Members of the media are invited into this space but still considered interlopers. The task is to not disrupt player preparations or create discomfort while getting interviews. The players are both hyperaware of the media presence and trying to ignore it.

I noticed that the Astros had arranged the lockers of Altuve and Correa together. This is strategic. Double-play combination partners side by side. The mentor and respected veteran Beltrán next door.

Latino players, in particular, are often wary of sports media. Coming from other countries and different cultures, with English a second language only recently acquired in the minor leagues, dealing with the media causes distress. Latino players don’t want to be misrepresented, have their words twisted, or their English-language accents made fodder for jokes and sound clips.

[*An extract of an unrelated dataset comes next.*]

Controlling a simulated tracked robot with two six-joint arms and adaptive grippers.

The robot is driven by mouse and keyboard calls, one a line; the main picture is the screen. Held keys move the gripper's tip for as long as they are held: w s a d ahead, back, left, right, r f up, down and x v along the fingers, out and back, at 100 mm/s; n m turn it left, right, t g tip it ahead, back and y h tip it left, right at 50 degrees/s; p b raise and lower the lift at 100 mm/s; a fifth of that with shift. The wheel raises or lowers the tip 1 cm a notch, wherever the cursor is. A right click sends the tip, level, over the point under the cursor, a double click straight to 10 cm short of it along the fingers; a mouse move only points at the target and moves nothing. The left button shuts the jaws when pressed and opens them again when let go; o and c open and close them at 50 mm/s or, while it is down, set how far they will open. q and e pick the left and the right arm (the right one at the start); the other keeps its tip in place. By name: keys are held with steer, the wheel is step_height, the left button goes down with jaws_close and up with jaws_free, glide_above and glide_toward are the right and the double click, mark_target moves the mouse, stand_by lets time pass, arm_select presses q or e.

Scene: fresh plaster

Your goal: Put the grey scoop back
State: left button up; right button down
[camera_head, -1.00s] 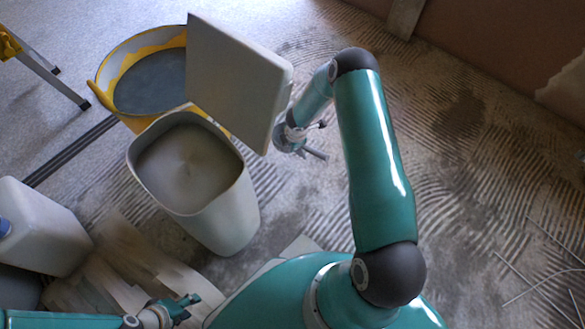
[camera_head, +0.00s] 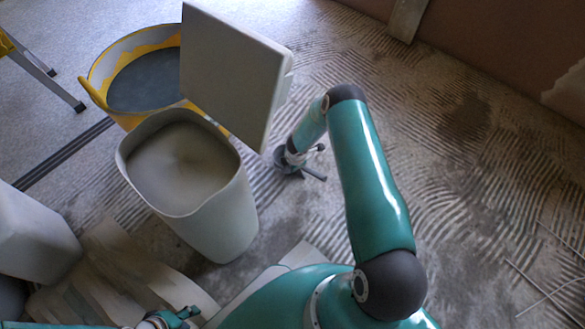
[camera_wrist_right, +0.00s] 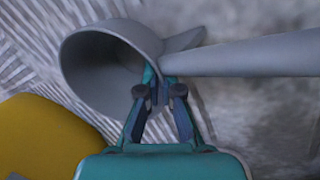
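The grey scoop (camera_wrist_right: 105,65) fills the upper part of the right wrist view, its hollow bowl at left and its long handle running right. My right gripper (camera_wrist_right: 158,78) is shut on the scoop where bowl and handle meet. In the head view the scoop (camera_head: 315,174) hangs below my right arm, right of the pale bin (camera_head: 215,222), partly hidden by the gripper. The bin is open and holds grey-beige material; its lid (camera_head: 230,80) stands raised. My left gripper (camera_head: 183,315) is at the bottom edge, partly cut off, and looks open and empty.
A yellow-rimmed tub (camera_head: 92,88) with dark grey contents stands behind the bin. A white canister (camera_head: 35,238) is at the left, beside a smeared board (camera_head: 105,262). A ladder foot (camera_head: 60,92) is at upper left. The ridged floor (camera_head: 480,170) at right is mostly clear.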

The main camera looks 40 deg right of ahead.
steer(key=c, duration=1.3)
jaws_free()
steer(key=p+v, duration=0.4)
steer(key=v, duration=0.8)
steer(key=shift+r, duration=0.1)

I approached Beltrán, introducing myself as part of La Vida Baseball, partners with the National Baseball Hall of Fame and Museum.

His reaction on first blush was typical Beltrán. “After practice,” he said.

It was hard to read his emotions: Was that a good “after practice”? Or a blowing-you-off “after practice”?

The magic of a pin

When the clubhouse reopened, I shared with Beltrán that my dad was born in his hometown of Manatí, a municipality on the north coast of Puerto Rico west of San Juan. I told him that La Vida Baseball is part of the Hall of Fame’s effort to reach out to Latinos and share with an English-language audience his stories — our stories.

Then came the Roberto Clemente pin. I noticed him looking at it. Doña Vera gave this to me when I visited Ciudad Deportiva Roberto Clemente, I told him, before adding, Clemente was an influence to us all, boricuas and Latinos. He’s a big reason why we (you and I) are here.

That sealed the deal. Beltrán smiled his smile: “Let’s do it.”

Here to Talk about the Past

I’d had a strange experience the previous spring. A Big Ten Network camera crew had been following me around the University of Illinois campus where I teach. The crew was filming a documentary about the research for my first book, Playing America’s Game: Baseball, Latinos, and the Color Line.

I found myself prepping my students for a class session that was to be taped. They were offered the opportunity to opt out. They could strategically seat themselves outside of the camera’s view.

None opted out. They were all in.

In fact, the presence of a film crew intrigued them; they were curious about why someone had deemed their professor a subject worthy of a documentary. [See below.]

That realization — that my students wanted to learn more about my research — motivated me to open up with them about my research. Most were interested not in the historical facts about Latinos in baseball, but rather about my encounters with the stuff of the past, the people I met, the places I traveled. They were drawn to my interactions with the history-makers and those who lived those historical moments.

In the same way, I am opening El Profe’s notebook as a way to share with La Vida readers these encounters. I will be scanning the pages of my own history, after decades of researching Latinos in baseball, to pull out a story here and there. I want our readers to see these individuals transform from two-dimensional characters into live individuals sitting in a living room or a dugout. In sharing these stories, I hope to provide access, an insider’s view.

In a certain sense, these stories by El Profe represent my discovery of how things operate within the baseball world. The stories are about learning that history is alive, not resigned to some grainy clip of men in woolen uniforms rounding the bases — that history is a relationship between those of us in the present and those in the past. And that our understanding of these events will change over time. Just like baseball has, too.